Il a fait partie des premières offres d’information du public sur les actualités de la science, de l’ingénierie et de l’innovation. Cela a longtemps été un élément clé. Scientific American existait déjà avant que les États-Unis aient un office des brevets et alors que l’industrialisation prenait son essor. Mais le magazine a toujours eu pour ambition de rendre ses contenus compréhensibles pour les profanes. Dans le même temps, les éditeurs souhaitaient des articles suffisamment détaillés et pointus pour les scientifiques. Un exercice délicat. Notre succès durable s’explique notamment par le fait que tous les thèmes importants du monde sont fondamentalement des questions scientifiques: les pandémies, le changement climatique, la façon dont l’IA transformera la société. Les gens en sont conscients.

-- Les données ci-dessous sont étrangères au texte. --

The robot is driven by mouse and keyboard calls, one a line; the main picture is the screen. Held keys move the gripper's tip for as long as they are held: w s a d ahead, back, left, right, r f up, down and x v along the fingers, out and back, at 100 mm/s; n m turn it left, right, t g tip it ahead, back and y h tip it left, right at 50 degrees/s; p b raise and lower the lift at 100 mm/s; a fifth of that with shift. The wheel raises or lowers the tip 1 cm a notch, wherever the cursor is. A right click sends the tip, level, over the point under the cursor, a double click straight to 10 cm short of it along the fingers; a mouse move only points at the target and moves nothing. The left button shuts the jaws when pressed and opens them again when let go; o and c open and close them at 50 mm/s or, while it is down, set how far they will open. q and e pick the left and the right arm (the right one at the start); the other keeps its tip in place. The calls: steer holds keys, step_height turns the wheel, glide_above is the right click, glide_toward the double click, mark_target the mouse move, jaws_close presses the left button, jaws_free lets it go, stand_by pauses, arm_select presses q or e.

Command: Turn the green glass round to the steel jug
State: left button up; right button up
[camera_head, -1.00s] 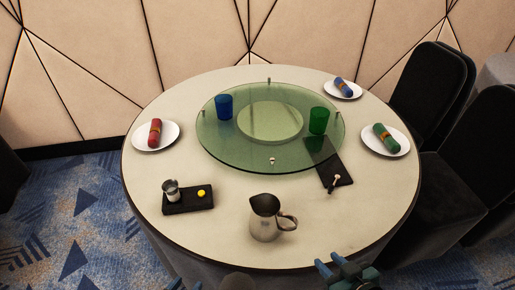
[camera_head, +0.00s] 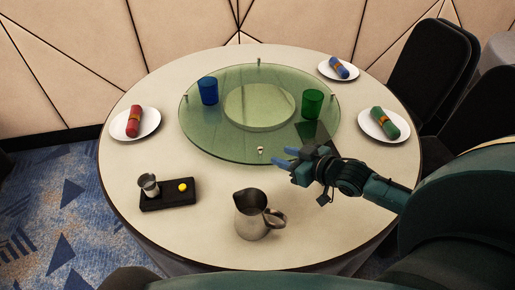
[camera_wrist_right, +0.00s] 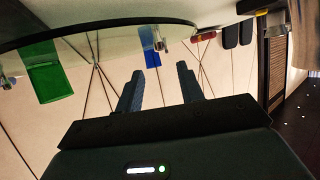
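The green glass (camera_head: 312,103) stands on the right side of the round glass turntable (camera_head: 203,139). It also shows in the right wrist view (camera_wrist_right: 47,75), where the scene appears upside down. The steel jug (camera_head: 251,215) stands on the table in front of the turntable, its handle to the right. My right gripper (camera_head: 284,158) is open and empty, its fingertips pointing left near the turntable's front rim, close to a small metal knob (camera_head: 261,150). Its two spread fingers show in the right wrist view (camera_wrist_right: 160,88). My left gripper is out of view.
A blue glass (camera_head: 208,90) stands on the turntable's left. A black tray (camera_head: 166,203) with a small steel cup and a yellow item lies front left. Plates with red (camera_head: 133,121), blue (camera_head: 339,68) and green (camera_head: 385,123) rolled napkins line the edge. My arm partly covers a dark board.

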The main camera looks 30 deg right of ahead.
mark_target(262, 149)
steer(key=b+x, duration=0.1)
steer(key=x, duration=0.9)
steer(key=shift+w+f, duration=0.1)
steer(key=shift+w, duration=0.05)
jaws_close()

L’antiscience de l’actuel gouvernement américain profite-t-elle ou nuit-elle au journalisme scientifique et à Scientific American?
Les gens s’inquiètent de la réduction des fonds alloués à la recherche et veulent défendre la science. Par exemple, en s’abonnant à une revue scientifique. Je ne peux toutefois pas dire que cela nous est bénéfique lorsque je vois ce qui se passe actuellement dans le paysage scientifique. Car c’est mauvais pour la science.

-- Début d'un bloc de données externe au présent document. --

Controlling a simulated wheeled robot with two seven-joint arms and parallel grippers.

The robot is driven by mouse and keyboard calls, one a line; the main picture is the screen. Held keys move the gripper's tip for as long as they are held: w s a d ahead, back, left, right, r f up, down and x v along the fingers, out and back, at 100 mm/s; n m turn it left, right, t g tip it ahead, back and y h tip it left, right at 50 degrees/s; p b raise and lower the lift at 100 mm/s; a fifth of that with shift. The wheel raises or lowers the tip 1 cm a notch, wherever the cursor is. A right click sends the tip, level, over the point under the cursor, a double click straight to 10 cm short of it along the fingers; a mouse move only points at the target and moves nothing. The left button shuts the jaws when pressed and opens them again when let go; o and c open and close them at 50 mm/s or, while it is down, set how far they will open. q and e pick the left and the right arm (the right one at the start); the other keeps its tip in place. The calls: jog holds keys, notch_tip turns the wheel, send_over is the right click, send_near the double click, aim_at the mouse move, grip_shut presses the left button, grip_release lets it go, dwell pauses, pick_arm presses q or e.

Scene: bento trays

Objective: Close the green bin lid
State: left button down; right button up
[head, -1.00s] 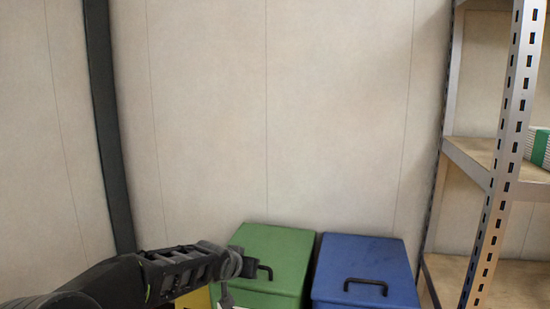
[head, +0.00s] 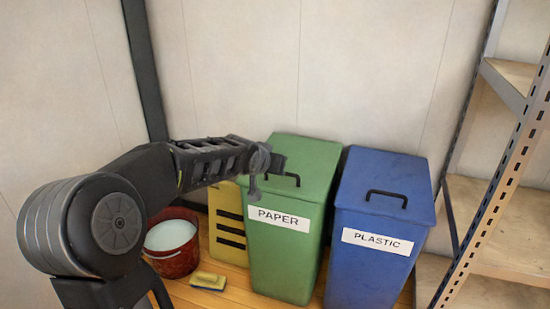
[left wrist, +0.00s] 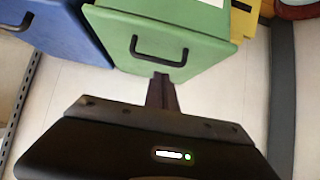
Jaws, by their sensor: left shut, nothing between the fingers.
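The green bin (head: 275,240) with the PAPER label stands against the wall, and its lid (head: 308,158) lies down on the bin with no visible gap. A black handle (head: 291,177) is on the lid. In the left wrist view the green lid (left wrist: 190,70) and its handle (left wrist: 158,50) are close ahead. My left gripper (head: 270,168) is shut and empty at the lid, in front of part of it and of the handle; I cannot tell whether it touches. Its closed fingers (left wrist: 162,92) point toward the lid in the left wrist view. My right gripper is not in view.
A blue PLASTIC bin (head: 375,210) stands close to the right of the green bin, with a metal shelf (head: 515,150) beyond. A yellow panel (head: 224,220) stands left of the green bin. A red bucket (head: 175,262) and a yellow sponge (head: 207,281) are on the floor.

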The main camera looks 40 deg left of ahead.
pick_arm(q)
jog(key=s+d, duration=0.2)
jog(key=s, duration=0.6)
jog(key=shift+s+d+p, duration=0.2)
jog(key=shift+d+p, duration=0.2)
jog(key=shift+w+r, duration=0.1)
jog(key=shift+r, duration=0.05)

Cela se reflète-t-il déjà dans les chiffres?
Pas encore. Nous testons actuellement un message marketing très direct: «En nous soutenant, vous soutenez la science.» Je vois que cela fonctionne bien dans les médias. C’est une tendance générale en ce moment: les gens soutiennent les petits médias par conviction.
Qu’est-ce qui vous préoccupe particulièrement chez Scientific American?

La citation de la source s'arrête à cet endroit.